半ば趣味のように“自撮り人妻熟女”を続けていたマキエさんだが、2019年2月に初の写真集『マキエマキ』(集英社インターナショナル)を発売したことで、写真家としての自覚がより明確になったという。この写真集の仕掛け人は元小学館の名物編集者で、矢沢永吉さんの『成りあがり』などをヒットさせた島本脩二さんだった。
「島本さんが関わっているギャラリーで個展をする話があって、作品を見せに行ったのがお会いしたきっかけでした。その時に島本さんが、『展示だけじゃなくて図録にしたら面白いんじゃない?』と言ってくださって、トントン拍子に話が進んでいきました。その時、島本さんがすごい編集者ということを存じ上げておらず、後で調べてびっくりしました(笑)」
写真集制作の話が出た頃、世間では、セクシャル・ハラスメントや性的暴力の被害者である女性が声を上げる「#MeToo」のムーブメントが起こっていた。そんな中、島本さんはこの写真集に「私のエロは、私が決める!」というコピーを掲げた。
「女性のセクシュアリティを踏みにじるようなことが社会に明るみになったときに島本さんが私の作品に共感してくださり、このコピーを持ってきてくださったのはある意味象徴的なことでした。私が自撮り人妻熟女を面白がってやっている根っこには、ルッキズムや若さ至上主義への反発というのがすごくありましたから」
改めて昭和の“エロ”を見返してみると、男の妄想によって生み出されたものであり、そこに被写体である女性の自我は微塵も感じられない。マキエさんは長年仕事で培った写真の技術を駆使して、昭和の“エロ”の世界観を自由に表現し、自ら面白がることで、女性の主体性を実力で取り戻しているように見える。写真の中のマキエさんを露出狂で欲求不満の人妻熟女と結びつけるのは早計で、実は女というだけで性的対象として見られ、仕事でも軽んじられてきたことへの復讐に似た、アーティストとしての表現活動にほかならない。

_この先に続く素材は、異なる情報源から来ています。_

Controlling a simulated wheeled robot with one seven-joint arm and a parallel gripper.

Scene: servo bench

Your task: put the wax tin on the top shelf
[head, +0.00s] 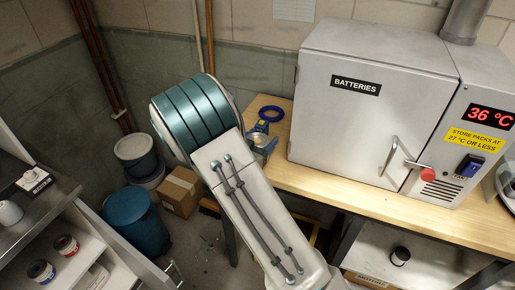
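No tin can be read as the wax tin. Two small round tins stand on a pale shelf at lower left: a red-marked tin (66,245) and a dark-and-red tin (41,271). A small dark tin or jar (400,256) stands on the shelf under the bench. The shelf unit at left has a grey upper surface (40,205); whether this is the top shelf I cannot tell. My arm crosses the middle of the head view, with its teal joint uppermost. My gripper is not in view.
A closed grey cabinet (370,115) labelled BATTERIES stands on the wooden bench (330,190), its display reading 36 °C. A blue bin (136,222), cardboard box (180,191) and lidded bucket (135,154) stand on the floor.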

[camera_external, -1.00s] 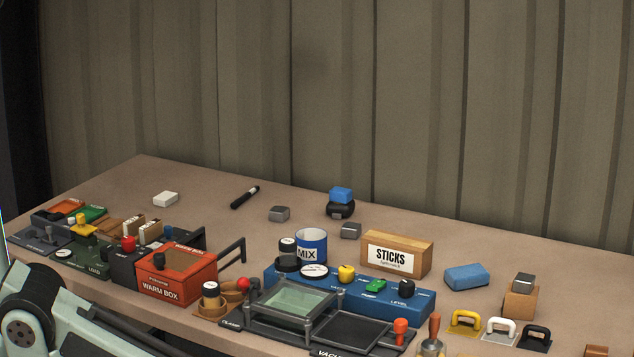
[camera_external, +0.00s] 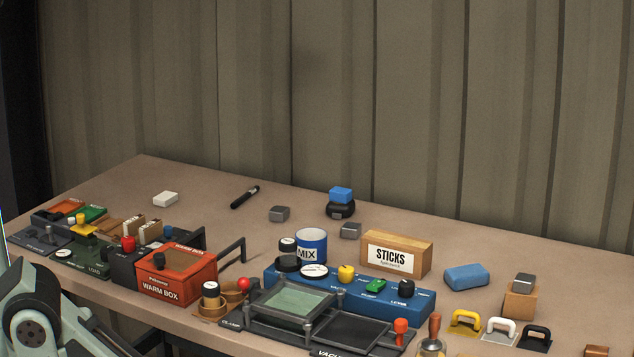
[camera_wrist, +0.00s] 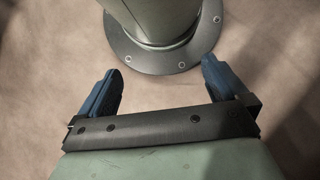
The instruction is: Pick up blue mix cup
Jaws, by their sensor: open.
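The blue mix cup (camera_external: 311,243) stands upright on the table in the external view, with a white MIX label on its front. It is just behind the blue level box (camera_external: 330,291), and a small jar (camera_external: 288,247) stands at its left. My gripper (camera_wrist: 160,85) shows in the wrist view with its two blue fingers spread apart and nothing between them. It points at a plain floor and a round bolted base of mine. The gripper is outside the external view, where only part of my arm shows at the lower left. The cup is not in the wrist view.
A wooden STICKS box (camera_external: 396,255) stands right of the cup. The orange warm box (camera_external: 177,272) and a black handle frame (camera_external: 230,250) are to its left. A glass-topped frame (camera_external: 290,301) is in front. The table behind the cup is mostly clear.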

「はじめは遊び半分だったので、自分を写真家と名乗ることも、これをアートだというのはおこがましいと思っていました。でも、島本さんにこの写真集を作っていただいたことで、今までみたいにユルくやっていたら島本さんにも、支えてくださった人にも失礼だということに気づきました。だから、私は写真家として堂々とアートをやってやることにしたんです」
2020年には2冊目の写真集『マキエマキ 2nd 似非』(産学社)を出版し、2月4日(木)~22日(月)には「カフェ 百日紅」(東京・板橋)で個展も開催する(入場無料、喫茶店につき要オーダー)。マキエさんの自由で大胆なエロの“復讐劇”からますます目が離せない。
(文:吉川明子)
マキエマキ
1966年大阪生まれ。1993年よりフリーランスの商業カメラマンとして雑誌、広告などでの活動を始める。2015年に「愛とエロス」をテーマにしたグループ展に出展したことで、自撮り写真に目覚める。その後、「自撮り人妻熟女写真家」として作品を発表し続けている。『第5回 東京女子エロ画祭グランプリ』受賞。写真集『マキエマキ』『マキエマキ 2nd 似非』を出版。